- [Your task] Set all the material down again unchanged, without the pictures.

- [Supplied data]
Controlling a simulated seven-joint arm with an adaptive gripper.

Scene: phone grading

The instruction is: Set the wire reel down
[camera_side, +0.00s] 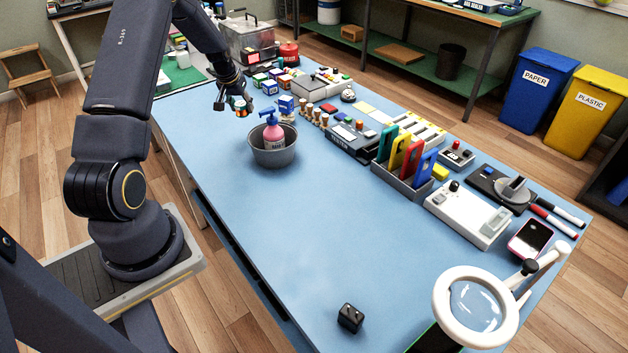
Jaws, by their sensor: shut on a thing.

- [Full response]
Controlling a simulated seven-joint arm with an adaptive gripper.

Scene: phone grading

The instruction is: Set the wire reel down
[camera_side, +0.00s] 
Jaws, by their sensor: shut on a thing.

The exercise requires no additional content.